DESCRIPTION OF THE TASK - In the material below, identify each line bearing the word "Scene". Reproduce those lines.

(Saved data entries)
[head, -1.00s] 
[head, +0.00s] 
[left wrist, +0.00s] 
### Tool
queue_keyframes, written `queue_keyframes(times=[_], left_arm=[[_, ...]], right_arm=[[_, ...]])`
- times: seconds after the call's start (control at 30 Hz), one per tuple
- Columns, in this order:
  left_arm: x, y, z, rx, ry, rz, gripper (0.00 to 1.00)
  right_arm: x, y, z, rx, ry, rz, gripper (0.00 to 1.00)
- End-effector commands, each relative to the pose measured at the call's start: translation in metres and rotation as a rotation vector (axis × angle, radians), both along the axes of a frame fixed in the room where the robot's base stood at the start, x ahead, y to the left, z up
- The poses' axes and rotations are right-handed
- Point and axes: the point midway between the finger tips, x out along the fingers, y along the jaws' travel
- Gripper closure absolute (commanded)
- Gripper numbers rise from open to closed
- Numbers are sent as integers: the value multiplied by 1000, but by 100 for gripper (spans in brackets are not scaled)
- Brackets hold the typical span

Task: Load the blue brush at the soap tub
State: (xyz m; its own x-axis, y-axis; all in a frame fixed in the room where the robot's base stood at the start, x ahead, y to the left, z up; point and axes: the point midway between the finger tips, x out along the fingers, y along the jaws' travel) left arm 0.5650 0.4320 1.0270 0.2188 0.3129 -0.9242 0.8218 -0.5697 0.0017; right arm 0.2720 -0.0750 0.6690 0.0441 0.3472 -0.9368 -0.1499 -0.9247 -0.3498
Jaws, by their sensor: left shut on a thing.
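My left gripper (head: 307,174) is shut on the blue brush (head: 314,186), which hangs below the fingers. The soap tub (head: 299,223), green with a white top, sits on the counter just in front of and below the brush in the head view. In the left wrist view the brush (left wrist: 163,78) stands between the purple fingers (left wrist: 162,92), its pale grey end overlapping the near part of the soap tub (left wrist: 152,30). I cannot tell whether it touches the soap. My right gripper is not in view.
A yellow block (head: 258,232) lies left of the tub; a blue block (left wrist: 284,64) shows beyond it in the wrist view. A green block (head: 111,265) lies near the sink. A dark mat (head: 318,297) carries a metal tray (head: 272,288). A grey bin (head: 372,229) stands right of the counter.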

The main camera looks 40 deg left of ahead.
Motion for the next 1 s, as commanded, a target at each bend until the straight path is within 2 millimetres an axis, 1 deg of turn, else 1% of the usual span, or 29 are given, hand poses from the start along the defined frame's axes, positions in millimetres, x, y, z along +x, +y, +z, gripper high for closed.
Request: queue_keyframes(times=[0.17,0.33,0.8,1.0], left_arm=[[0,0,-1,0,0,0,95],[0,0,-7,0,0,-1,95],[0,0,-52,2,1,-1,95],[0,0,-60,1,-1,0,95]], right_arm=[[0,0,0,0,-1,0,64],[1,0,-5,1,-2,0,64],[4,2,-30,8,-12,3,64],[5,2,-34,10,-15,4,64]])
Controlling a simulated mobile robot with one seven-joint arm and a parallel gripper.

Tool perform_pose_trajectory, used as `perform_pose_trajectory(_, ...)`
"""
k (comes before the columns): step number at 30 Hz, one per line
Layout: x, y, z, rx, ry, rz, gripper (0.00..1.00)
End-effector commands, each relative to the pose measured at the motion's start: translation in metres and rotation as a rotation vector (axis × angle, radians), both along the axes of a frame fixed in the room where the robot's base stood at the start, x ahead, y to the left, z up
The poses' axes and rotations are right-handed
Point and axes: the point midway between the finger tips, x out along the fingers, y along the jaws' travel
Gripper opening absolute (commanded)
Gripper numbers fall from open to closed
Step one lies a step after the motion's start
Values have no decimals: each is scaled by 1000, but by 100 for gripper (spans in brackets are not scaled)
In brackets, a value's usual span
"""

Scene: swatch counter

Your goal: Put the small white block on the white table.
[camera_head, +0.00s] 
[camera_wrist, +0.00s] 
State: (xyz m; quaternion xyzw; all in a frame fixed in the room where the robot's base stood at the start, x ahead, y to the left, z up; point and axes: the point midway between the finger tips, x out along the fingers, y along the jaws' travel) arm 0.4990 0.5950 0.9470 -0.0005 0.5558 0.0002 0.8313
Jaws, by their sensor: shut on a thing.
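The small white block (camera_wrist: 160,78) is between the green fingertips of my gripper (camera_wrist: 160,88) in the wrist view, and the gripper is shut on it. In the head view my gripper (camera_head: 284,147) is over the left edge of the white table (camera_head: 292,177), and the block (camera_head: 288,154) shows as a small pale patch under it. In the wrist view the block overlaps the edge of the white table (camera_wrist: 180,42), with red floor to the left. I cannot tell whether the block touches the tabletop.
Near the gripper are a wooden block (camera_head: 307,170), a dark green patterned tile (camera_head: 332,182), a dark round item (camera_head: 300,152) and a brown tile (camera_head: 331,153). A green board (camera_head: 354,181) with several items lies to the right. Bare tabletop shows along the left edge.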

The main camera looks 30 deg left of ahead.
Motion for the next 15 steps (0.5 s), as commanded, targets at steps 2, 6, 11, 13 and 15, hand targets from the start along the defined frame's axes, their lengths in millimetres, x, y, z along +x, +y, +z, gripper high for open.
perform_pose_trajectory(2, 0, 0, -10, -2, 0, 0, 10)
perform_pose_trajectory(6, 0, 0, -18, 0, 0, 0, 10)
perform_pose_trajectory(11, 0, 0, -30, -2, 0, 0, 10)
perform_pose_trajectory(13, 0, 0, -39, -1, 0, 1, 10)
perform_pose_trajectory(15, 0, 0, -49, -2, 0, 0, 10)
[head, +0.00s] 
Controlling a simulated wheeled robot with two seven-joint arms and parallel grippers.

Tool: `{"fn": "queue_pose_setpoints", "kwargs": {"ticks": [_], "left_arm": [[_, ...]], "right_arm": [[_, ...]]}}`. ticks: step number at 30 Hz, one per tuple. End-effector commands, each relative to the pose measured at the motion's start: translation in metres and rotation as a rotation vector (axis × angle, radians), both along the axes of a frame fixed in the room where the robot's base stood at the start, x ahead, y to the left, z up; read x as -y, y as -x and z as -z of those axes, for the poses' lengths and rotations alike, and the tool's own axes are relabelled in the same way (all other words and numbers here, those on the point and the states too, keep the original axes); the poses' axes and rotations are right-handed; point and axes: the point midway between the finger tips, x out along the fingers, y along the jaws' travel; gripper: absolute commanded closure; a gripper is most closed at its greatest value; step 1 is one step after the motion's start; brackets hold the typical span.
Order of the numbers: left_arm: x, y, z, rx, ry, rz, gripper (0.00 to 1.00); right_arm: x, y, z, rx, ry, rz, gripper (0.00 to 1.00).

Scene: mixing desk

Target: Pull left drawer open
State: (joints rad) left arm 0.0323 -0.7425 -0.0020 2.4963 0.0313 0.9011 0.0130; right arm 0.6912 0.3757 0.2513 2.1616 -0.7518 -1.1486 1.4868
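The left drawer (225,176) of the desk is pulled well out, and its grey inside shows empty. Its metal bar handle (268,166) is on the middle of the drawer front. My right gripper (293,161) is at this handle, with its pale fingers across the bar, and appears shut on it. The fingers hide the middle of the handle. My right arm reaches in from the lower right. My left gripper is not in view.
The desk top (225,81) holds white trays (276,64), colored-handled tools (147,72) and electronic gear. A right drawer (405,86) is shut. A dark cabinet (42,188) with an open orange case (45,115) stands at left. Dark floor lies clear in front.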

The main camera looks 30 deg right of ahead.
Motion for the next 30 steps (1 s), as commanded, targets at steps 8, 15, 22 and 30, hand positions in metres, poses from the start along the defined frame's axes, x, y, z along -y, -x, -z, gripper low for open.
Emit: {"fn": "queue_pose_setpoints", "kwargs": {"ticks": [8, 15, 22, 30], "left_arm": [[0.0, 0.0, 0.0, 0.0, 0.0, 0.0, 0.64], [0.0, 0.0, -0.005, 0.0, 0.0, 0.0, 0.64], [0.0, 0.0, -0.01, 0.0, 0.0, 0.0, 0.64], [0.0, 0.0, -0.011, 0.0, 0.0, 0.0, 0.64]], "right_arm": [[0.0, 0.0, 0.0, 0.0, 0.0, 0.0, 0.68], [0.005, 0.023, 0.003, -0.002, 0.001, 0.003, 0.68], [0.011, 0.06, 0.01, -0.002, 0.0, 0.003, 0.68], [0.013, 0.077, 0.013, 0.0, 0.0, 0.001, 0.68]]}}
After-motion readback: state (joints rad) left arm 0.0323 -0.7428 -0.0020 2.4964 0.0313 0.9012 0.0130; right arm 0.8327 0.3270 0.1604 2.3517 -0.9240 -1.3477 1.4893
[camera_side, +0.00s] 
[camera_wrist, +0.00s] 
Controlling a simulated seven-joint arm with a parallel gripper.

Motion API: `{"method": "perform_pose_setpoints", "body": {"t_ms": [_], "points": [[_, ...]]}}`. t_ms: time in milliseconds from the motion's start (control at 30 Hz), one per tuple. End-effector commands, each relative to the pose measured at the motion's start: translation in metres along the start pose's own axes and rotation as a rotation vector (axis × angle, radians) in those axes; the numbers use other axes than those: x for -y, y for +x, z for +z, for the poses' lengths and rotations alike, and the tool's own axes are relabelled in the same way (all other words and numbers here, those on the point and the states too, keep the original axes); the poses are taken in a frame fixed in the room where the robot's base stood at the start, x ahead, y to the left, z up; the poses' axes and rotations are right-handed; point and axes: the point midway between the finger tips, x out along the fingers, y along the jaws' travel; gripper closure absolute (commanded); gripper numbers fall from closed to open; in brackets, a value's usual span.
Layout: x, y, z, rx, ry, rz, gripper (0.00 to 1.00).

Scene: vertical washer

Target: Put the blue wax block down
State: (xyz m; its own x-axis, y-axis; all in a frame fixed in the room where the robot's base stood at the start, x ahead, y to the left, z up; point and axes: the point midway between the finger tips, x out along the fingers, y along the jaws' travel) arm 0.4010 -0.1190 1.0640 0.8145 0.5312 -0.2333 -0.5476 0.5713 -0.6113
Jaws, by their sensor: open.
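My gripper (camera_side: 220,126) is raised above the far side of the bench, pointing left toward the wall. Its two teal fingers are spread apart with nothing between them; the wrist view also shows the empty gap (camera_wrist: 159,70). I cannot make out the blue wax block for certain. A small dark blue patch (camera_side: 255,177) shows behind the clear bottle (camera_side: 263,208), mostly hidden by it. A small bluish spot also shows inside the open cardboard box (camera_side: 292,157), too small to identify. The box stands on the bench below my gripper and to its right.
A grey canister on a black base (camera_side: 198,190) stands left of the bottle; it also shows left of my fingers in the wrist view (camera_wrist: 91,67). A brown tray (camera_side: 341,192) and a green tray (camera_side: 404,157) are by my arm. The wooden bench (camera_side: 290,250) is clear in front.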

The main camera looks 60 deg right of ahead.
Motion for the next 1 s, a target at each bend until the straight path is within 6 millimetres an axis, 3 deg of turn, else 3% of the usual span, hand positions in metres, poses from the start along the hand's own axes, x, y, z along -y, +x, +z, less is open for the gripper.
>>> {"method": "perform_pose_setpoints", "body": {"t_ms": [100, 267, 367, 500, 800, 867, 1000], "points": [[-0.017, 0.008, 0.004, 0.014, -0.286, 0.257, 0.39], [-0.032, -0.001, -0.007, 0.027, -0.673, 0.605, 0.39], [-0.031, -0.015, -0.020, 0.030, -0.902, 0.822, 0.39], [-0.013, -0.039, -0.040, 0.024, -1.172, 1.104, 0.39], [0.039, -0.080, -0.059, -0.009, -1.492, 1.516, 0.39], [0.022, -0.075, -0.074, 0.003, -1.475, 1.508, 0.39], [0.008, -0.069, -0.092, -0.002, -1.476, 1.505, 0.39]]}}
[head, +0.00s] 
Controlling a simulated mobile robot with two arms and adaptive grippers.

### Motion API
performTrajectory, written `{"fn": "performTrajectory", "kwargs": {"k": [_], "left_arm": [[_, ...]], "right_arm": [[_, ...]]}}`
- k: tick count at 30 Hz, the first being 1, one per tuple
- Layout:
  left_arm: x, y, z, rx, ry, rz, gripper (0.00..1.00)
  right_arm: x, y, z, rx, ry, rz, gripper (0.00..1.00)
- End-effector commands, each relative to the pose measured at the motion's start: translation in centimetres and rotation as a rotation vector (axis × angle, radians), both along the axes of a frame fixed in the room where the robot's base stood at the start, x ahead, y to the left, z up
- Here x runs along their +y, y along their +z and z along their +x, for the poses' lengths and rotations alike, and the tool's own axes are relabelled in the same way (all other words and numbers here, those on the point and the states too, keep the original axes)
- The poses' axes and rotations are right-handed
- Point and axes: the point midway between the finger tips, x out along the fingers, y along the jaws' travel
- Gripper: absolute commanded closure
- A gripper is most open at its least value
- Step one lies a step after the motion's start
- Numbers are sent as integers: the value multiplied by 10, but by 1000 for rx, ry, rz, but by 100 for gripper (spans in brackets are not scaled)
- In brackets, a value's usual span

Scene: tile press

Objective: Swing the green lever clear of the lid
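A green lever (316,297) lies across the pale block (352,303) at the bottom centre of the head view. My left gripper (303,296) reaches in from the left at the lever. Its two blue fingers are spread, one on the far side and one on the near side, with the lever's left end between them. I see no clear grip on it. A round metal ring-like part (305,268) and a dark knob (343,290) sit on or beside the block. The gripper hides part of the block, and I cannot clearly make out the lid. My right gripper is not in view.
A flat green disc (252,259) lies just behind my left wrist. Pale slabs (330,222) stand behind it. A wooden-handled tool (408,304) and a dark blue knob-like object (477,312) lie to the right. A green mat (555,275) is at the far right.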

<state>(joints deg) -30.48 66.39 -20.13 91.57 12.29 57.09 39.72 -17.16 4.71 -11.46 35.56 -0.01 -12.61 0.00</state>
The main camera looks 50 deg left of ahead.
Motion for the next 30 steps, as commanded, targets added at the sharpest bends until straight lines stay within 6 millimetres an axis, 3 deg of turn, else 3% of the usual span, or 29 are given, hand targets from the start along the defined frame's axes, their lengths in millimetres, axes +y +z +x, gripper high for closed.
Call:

TASK OUTPUT -
Scene: swatch counter
Scene: mixing desk
Scene: vertical washer
Scene: tile press

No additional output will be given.